Doch längst nicht alle Regionen verfügen über die notwendigen Mittel, immer mehr Kämpfer bereitzustellen, oder sie scheitern aus anderen Gründen daran. Berechnungen des Online-Rechercheportals Istories und der Investigativ-NGO Conflict Intelligence Team (CIT) zeigen, dass in Regionen mit niedrigem finanziellen Anreiz die Anzahl freiwilliger Vertragsabschlüsse stellenweise sogar unter der anderweitig rekrutierter Soldaten liegt, wie beispielsweise in Kabardino-Balkarien an der Grenze zu Georgien. Und wenn Regionen wie das arme Burjatien an der Grenze zur Mongolei bereits im Rahmen der Teilmobilmachung überdurchschnittlich viel Rekruten an die Front geschickt haben (über vier Prozent der Männer im wehrfähigen Alter bis 50 Jahre), lassen sich kaum mehr neue Freiwillige anlocken.

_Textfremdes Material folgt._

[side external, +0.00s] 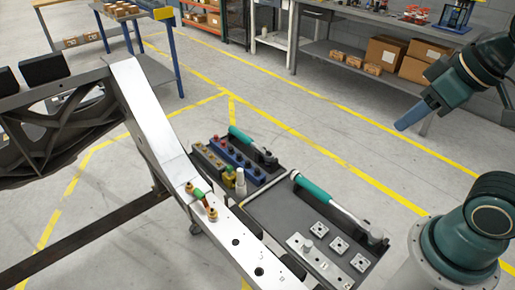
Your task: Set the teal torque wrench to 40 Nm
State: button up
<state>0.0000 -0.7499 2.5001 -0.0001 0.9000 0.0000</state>
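Two teal-handled wrenches show. One (336,206) lies along the right grey tray, its teal grip at the far left end and its dark head at the near right. The other (252,145) lies at the back of the left tray, with its dark head to the right. I cannot tell their settings; any scale is too small to read. My gripper (405,124), a blue-grey tapered end, hangs in the air at the upper right, apart from both wrenches. I cannot make out separate fingers, or whether it is open or shut.
The right tray (264,208) also holds square metal pieces (339,245) and a metal plate (318,262). Yellow and blue blocks (235,157) with knobs sit on the left tray. A silver chassis rail (150,115) with a brass fitting (204,204) runs beside the trays. Shelves stand behind.

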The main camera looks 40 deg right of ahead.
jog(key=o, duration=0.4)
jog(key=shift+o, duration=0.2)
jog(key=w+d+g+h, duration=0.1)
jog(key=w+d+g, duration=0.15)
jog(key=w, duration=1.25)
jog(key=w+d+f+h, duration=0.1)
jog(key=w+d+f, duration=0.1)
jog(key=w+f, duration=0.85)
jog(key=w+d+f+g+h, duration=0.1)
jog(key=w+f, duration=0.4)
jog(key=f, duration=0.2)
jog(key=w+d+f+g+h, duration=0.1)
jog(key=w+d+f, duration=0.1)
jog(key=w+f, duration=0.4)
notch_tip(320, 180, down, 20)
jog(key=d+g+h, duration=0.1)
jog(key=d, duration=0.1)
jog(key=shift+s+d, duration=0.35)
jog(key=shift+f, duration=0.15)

Die Metropolregion Moskau hat ihr Potential hingegen noch nicht ausgeschöpft. Aus der russischen Hauptstadt gingen innerhalb der vergangenen zwölf Monate rund 26.000 Männer an die Front. Allerdings sanken auch hier die Zahlen nach einer kurzen Hochphase im September 2023. Bürgermeister Sergej Sobjanin lobte Ende Juli neben bisherigen Sonderzahlungen noch eine Einmalzahlung in Höhe von knapp 20.000 Euro aus, seither kommt es täglich zu über 100 Vertragsabschlüssen anstelle von im Schnitt 36 im Juni.

Doch nur 20 Prozent dieser sogenannten kontraktniki haben ihren festen Wohnsitz in Moskau und Umgebung und nur rund zehn Prozent sind nicht im Besitz der russischen Staatsangehörigkeit; der Rest hat sich der Boni wegen aus anderen Landesteilen nach Moskau aufgemacht. Das unabhängige Nachrichtenportal Wjorstka (auch »Verstka« transkribiert) zitiert einen Informanten aus der Verwaltung, dessen Einschätzung nach die überwiegende Mehrheit derer, die sich freiwillig melden, mit finanziellen Problemen zu kämpfen habe und sich deshalb für einen Fronteinsatz entscheide. Im Übrigen registriere Moskau, so Wjorstka, seine neue Re­kruten über staatliche Unternehmen, die damit in einem Abwasch gleich noch ihre Quoten erfüllen.

Per Flugzeug nach Kursk verfrachtet, am Zielort die Flucht ergriffen

Wer sich zu einer Rekrutierung entschließt, weiß ziemlich genau, auf welche Risiken er sich einlässt. Unter ihnen sind nicht wenige, die bereits gekämpft haben, wie ehemalige Wagner-Söldner, die sich im zivilen Leben nicht zurechtfinden, oder ehemalige Häftlinge, die nach ihrem Fronteinsatz amnestiert wurden.

Wer hingegen Schulden angehäuft hat, Bankrott gegangen oder arbeitslos ist, den drängen die Behörden geradezu, den staatlichen Geldsegen anzunehmen und im Gegenzug das eigene Leben aufs Spiel zu setzen. Gleiches trifft für Migranten zu. Zu denen zählen auch Menschen mit russischem Pass, denn eine nicht mit der Geburt erworbene Staatsbürgerschaft kann seit kurzem wieder entzogen werden. Dafür reicht es aus, nicht bei den Militärbehörden vorstellig zu werden.

Bei dringendem Bedarf wird schlicht mit Gewalt nachgeholfen. Anfang vergangener Woche wurden rund 500 Männer, die sich geweigert hatten zu kämpfen, aus einer Kaserne bei Sankt Petersburg gegen ihren ausdrücklichen Willen per Flugzeug nach Kursk verfrachtet. Gegen einige liefen bereits Strafverfahren wegen unerlaubten Verlassens der Truppe, andere warteten noch auf eine Untersuchung durch die zuständige Militärkommission. Unter ihnen sollen etliche Männer in miserabler physischer und psychischer Verfassung sein. Einige Dutzend hätten am Zielort die Flucht ergriffen, teilte der oppositionelle Telegram-Kanal Astra mit. Auch das gehört in der russischen Armee zum Alltag.